Your objective -
Each line from the one containing "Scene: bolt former" through the end of the listing below must be copied exactly; pictures are excluded.

Data lines -
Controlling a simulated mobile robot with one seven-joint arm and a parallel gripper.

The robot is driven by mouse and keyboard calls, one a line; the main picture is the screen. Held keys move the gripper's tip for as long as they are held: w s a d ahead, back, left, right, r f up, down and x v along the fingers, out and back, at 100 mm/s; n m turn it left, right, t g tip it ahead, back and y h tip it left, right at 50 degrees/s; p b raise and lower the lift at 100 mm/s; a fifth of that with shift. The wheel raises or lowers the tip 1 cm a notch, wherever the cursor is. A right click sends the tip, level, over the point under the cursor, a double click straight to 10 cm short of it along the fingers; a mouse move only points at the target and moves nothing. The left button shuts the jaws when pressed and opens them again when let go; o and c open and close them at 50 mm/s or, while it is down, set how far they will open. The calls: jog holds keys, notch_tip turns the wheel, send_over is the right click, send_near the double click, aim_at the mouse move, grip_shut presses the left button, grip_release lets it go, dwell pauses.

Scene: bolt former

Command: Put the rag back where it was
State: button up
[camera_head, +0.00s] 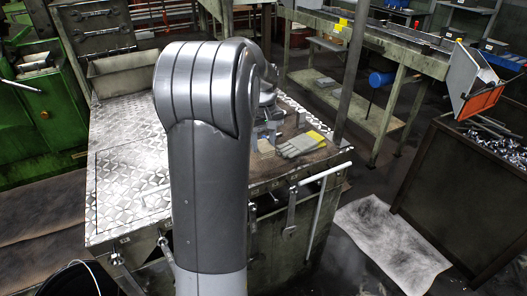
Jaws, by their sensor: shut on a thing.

Task response -
Scene: bolt former

Command: Put the rag back where it was
State: button up
[camera_head, +0.00s] 
Jaws, by their sensor: shut on a thing.

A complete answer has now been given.